This morning, the doorbell rang.
Sounds normal, but it's really not. Nobody just pops in around here. Every visit is scheduled, and most social activities are out. Out at a playground, out at a restaurant, out at a theme park. So, no, my doorbell doesn't ring often.
I pretty much assumed it was a book being delivered from Amazon.
Imagine my surprise when I open the door to see two middle aged men standing on my doorstep. I say hi, and they introduce themselves, Dan and Harold, or something like that. After they say their names, there is a full fifteen seconds of awkward silence while I wait for them to explain why they are on my doorstep. Eventually, the truth comes out: they are with the new ginormous Christian-non-denominational church that is being built a few blocks away and they want to meet all their neighbors.
I say, I've seen the church, it's beautiful, etc.

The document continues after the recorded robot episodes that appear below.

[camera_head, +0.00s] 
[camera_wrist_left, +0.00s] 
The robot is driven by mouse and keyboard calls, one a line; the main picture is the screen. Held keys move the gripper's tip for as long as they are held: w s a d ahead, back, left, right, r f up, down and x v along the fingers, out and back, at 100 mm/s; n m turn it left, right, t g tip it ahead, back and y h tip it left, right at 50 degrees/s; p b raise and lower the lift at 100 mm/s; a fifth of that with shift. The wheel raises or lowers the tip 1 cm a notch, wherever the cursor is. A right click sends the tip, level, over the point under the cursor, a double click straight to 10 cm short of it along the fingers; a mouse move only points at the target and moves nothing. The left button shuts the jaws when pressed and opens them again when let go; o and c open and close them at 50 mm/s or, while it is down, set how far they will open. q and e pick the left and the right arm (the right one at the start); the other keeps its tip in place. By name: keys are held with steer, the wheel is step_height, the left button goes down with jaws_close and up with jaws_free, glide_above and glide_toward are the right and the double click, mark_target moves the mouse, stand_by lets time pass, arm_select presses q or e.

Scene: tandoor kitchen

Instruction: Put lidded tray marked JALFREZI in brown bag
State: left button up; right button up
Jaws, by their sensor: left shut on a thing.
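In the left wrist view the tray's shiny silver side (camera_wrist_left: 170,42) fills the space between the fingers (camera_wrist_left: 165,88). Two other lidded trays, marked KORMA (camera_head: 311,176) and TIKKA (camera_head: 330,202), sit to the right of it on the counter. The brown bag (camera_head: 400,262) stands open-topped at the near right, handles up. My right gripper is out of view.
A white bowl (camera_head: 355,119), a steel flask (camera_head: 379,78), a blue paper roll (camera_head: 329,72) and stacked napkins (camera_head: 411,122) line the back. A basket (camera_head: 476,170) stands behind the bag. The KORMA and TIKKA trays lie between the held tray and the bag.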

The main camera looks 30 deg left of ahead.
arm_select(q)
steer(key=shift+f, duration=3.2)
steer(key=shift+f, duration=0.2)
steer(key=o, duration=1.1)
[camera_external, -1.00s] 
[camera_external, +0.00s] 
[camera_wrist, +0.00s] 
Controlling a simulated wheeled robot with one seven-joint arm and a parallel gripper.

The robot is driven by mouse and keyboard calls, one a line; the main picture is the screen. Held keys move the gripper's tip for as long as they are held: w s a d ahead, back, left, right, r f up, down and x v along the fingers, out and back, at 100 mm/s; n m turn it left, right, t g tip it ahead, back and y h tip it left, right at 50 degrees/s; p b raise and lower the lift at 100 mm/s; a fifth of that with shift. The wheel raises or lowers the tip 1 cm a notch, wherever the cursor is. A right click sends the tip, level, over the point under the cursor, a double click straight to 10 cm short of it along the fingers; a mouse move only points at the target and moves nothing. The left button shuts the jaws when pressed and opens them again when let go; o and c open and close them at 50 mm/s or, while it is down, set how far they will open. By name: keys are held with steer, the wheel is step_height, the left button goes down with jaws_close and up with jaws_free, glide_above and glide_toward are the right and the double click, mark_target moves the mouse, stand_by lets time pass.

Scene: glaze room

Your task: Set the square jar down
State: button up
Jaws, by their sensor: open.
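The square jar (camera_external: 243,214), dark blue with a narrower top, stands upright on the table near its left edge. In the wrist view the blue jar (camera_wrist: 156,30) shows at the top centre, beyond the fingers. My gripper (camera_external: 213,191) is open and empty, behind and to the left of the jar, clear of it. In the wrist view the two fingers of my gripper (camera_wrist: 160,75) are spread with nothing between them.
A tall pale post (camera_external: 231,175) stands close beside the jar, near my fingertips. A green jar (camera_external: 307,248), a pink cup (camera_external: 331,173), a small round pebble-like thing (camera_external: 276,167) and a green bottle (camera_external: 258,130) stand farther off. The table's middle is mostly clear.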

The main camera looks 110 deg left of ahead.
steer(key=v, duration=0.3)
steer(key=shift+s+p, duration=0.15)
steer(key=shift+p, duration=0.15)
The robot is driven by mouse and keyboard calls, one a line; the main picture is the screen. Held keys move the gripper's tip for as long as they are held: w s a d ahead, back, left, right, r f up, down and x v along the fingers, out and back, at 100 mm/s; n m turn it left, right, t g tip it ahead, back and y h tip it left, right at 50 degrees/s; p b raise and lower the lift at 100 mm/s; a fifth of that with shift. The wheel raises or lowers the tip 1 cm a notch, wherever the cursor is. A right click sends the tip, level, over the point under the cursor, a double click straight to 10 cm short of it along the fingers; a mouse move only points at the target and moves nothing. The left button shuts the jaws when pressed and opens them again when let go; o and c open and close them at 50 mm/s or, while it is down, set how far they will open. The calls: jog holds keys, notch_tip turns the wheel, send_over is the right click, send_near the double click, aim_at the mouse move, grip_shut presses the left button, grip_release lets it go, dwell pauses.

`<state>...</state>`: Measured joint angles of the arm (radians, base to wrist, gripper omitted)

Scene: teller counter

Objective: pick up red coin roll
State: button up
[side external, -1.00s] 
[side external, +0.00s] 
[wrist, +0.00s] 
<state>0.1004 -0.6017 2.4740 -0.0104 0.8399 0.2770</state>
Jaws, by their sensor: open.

Then they ask the question I know that they are actually there to ask:
"Have you found the Lord?"
I almost want to chuckle at the overly-aggressive tone the man has in his voice as he asks it, because the accusation is so thick that it completely contradicts the words he is saying.
Don't get me wrong. I don't mind proselytizers. I understand where they are coming from; they have something in their life that they love and they want to share it with others. My religion, in fact, is famous for its proselytizing efforts. I am not annoyed by these men on my doorstep, nor am I annoyed by the women from another sect that come by my house every three months like clockwork.

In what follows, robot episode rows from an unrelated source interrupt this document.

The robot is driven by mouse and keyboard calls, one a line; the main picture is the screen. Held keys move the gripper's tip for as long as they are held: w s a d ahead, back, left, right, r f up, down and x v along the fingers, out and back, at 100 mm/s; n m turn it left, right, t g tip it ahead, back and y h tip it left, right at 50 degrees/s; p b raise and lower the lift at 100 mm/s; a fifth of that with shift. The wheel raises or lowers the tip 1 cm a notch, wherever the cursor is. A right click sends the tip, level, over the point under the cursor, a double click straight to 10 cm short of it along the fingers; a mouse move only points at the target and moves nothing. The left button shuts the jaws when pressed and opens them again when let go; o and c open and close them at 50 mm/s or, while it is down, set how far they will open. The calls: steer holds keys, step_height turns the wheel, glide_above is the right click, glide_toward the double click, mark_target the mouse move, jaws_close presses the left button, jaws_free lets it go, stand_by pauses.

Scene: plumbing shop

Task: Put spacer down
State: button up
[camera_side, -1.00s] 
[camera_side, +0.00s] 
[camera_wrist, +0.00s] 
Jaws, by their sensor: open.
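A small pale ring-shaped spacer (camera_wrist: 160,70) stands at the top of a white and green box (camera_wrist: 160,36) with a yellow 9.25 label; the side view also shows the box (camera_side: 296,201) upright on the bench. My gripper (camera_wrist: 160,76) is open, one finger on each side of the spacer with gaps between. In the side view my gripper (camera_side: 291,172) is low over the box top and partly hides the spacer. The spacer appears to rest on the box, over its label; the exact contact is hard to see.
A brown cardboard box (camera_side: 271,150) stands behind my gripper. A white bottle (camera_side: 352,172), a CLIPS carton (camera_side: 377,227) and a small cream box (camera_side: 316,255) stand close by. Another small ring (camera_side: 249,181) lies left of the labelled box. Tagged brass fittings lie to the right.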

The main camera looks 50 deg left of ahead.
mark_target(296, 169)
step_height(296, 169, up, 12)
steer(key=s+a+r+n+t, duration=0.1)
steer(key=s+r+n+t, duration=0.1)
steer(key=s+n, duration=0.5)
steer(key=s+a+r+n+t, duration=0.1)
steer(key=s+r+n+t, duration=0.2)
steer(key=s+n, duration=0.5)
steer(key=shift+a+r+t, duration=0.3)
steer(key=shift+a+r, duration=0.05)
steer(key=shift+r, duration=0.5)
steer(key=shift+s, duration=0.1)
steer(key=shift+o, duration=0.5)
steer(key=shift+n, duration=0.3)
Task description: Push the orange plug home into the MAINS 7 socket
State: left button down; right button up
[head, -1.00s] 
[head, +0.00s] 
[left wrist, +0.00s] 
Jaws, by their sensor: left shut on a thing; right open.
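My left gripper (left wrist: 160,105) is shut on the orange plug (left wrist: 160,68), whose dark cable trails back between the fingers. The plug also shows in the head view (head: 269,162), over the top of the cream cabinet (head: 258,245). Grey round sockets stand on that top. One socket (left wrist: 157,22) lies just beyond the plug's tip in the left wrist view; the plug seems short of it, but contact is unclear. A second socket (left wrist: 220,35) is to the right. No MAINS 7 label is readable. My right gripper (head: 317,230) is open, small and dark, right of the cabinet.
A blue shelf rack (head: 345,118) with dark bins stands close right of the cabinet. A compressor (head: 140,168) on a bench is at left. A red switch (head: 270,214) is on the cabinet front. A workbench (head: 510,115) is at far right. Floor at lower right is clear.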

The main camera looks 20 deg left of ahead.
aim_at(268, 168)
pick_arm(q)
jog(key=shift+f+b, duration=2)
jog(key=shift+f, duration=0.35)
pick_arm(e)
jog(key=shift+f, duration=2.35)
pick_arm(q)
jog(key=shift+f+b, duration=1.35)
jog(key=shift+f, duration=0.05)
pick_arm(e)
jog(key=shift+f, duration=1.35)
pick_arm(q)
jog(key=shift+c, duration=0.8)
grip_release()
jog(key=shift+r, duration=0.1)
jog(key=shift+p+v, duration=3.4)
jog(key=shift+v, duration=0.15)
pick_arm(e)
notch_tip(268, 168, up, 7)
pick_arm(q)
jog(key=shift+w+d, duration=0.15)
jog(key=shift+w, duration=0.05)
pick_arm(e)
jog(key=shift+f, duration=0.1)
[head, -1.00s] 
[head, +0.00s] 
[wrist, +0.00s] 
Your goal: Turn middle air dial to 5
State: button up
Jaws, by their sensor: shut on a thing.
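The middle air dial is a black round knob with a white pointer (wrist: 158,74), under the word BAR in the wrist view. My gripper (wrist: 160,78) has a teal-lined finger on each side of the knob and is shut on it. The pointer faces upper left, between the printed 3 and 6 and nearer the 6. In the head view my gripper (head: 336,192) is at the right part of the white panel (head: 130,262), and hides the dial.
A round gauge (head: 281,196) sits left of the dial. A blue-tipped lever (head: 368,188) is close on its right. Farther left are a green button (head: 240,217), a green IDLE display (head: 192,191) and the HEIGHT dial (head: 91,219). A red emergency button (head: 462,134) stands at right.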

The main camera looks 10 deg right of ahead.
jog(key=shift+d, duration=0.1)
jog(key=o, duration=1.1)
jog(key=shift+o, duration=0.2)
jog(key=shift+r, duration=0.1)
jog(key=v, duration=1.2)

But I am firm in my faith, I am happy with my religion, and while I am not annoyed by this attempt to convert me, I am certain that nothing he says will ever take me away from my church and into his.
So, I answer, politely and honestly:
"Yes. We've found the Lord"
In response to this, his eyes narrow and he asks sharply and, again, accusingly:
"Are you Christians?"
I am almost laughing at this point, for two reasons. One, I don't see how Christianity and this angry, accusatory tone can coincide with one another. Two, based on his attitude, I know exactly how he's going to react to my answer.
"Yes. We're Christians. We're actually Mormons."
Both men widen their eyes, tighten their lips into flat little lines. One of them takes a visible step backward, as though he doesn't want to "catch" my Mormonism. At this point, it takes most of my willpower not to laugh.
Oh, there had to be a "but then..." to this story, right?
But then, the man turns to my five year old son and says, "What about you? Have you found the Lord? Do you know Jesus?"
That's right. This man is trying to convert my five year old son to a different faith, right in front of my face, in my own doorway. I think this would bring out the mama bear in just about any woman. However, my son is on the autism spectrum, and he just doesn't speak to strangers. Ever. And being spoken to directly by someone whom he has not yet warmed to is pretty much the most horrifying thing he can imagine. So my son jams his fingers in his mouth, makes a weird squeaking noise, and steps back to hide behind me.
Then the men do the unthinkable.
They give me that look.
That pitying, disgusted look. As though I'm doing something wrong and contributing to this neurological disorder. The situation has stopped being funny and has now become an unpleasant experience that I want to end as quickly as possible. The thought of shutting the door in their faces crosses my mind, but I just can't bring myself to do it. Their next statement is thick with contempt.
"If you are ever ready to follow God's plan for you, you do what is in your heart, and you will know to come find us."
And he extends a small, yellow pamphlet toward me, his face still a mask of disdain, as though we are some infestation of autistic-Mormons. And then he and his friend turn away, too quickly, without waiting for any response, without so much as a "have a nice day" or "thanks for your time" or anything.
The irony: he is an immigrant, speaking in a thick and easily recognizable accent, and of a minority race. A man who has undoubtedly dealt with the small mindedness of others for many years is here, standing on my doorstep, judging my family and looking at my child as if he's an insect.
And the circle of judgment and small-mindedness continues, just being pointed in a different direction.